Five classical Greek tragedies from three great playwrights of the era, featuring updated translations and new introductions.
This anthology volume offers a selection of the most important and characteristic plays of Aeschylus, Sophocles, and Euripides from Chicago’s nine-volume Complete Greek Tragedies. Over the years these authoritative, critically acclaimed editions have been the preferred choice of readers for personal libraries as well as for classroom use. The third edition updates the translations to bring them even closer to the ancient Greek while retaining the vibrancy for which the Grene and Lattimore versions are famous, and new introductions for each play provide essential information about its first production, plot, and reception in antiquity and beyond.

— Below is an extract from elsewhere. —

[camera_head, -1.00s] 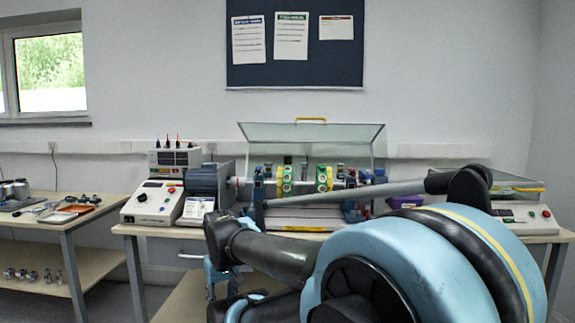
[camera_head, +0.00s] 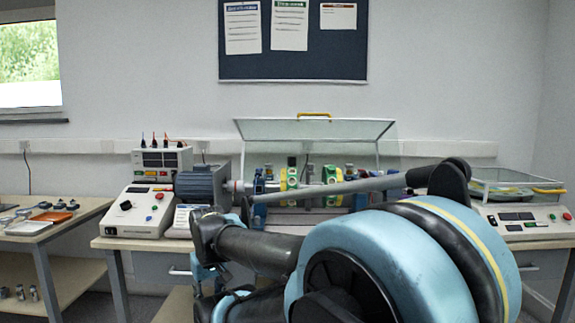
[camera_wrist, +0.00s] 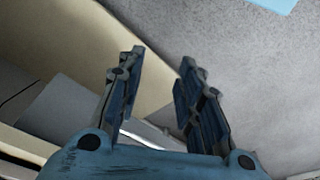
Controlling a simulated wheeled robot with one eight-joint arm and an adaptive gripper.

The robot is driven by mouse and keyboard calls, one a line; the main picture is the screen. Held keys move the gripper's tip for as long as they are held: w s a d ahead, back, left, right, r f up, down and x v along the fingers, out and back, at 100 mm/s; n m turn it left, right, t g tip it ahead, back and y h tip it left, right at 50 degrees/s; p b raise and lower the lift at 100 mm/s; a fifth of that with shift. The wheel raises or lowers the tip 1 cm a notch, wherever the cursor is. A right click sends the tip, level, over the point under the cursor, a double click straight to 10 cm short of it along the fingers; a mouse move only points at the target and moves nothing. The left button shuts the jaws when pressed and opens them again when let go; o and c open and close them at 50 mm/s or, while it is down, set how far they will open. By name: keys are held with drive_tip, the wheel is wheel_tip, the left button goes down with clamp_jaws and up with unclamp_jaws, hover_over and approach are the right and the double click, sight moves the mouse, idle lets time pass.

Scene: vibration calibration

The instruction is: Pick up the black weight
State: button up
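My gripper (camera_wrist: 160,75) is open in the wrist view, its two dark blue fingers apart with nothing between them. I cannot pick out a black weight with certainty in either view. In the head view, a test rig (camera_head: 308,188) with green-and-yellow discs and a grey motor (camera_head: 200,188) stands on the bench under a raised clear cover (camera_head: 315,130). My arm hides the lower right part of the rig and much of the bench front.
A control box (camera_head: 138,212) stands left of the motor and another control panel (camera_head: 530,217) at the right. A side table (camera_head: 70,222) with an orange tray (camera_head: 52,217) is at the left, with small metal pieces (camera_head: 20,292) on its lower shelf. Grey floor (camera_wrist: 235,60) shows in the wrist view.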

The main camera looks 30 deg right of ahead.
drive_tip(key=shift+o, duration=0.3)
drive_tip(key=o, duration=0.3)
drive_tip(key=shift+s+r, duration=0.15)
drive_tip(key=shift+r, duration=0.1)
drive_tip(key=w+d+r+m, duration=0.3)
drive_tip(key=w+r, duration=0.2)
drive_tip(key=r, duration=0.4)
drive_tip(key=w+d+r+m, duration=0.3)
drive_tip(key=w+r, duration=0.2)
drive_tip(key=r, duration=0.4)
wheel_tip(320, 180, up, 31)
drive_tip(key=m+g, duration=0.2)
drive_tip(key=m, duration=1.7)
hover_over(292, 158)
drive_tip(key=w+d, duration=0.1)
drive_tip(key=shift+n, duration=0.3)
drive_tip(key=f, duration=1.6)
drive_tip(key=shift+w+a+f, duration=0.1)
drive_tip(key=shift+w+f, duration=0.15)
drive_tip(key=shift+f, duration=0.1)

Praise for The Complete Greek Tragedies
“These authoritative translations consign all other complete collections to the wastebasket.” —Robert Brustein, The New Republic
“This is it. No qualifications. Go out and buy it, everybody.” —Kenneth Rexroth, The Nation
“Offers better value than any other existing verse translation.” —Times Literary Supplement
Mark Griffith is a professor of classics and of theater, dance, and performance studies at the University of California, Berkeley. He lives in Albany, CA. Trained at Cambridge, Griffith is an enormously accomplished expert on the Greek Tragedies. Glenn W. Most studied at Harvard, Oxford, and Yale and is currently professor of ancient Greek at the Scuola Normale Superiore di Pisa, and a visiting member of the Committe on Social Thought at the University of Chicago. He divides his time between Pisa, Florence, and Chicago. Richmond Lattimore (1906–1984) was a poet, translator, and longtime professor of Greek at Bryn Mawr College. David Grene (1913–2002) taught classics for many years at the University of Chicago. He was a founding member of the Committee on Social Thought.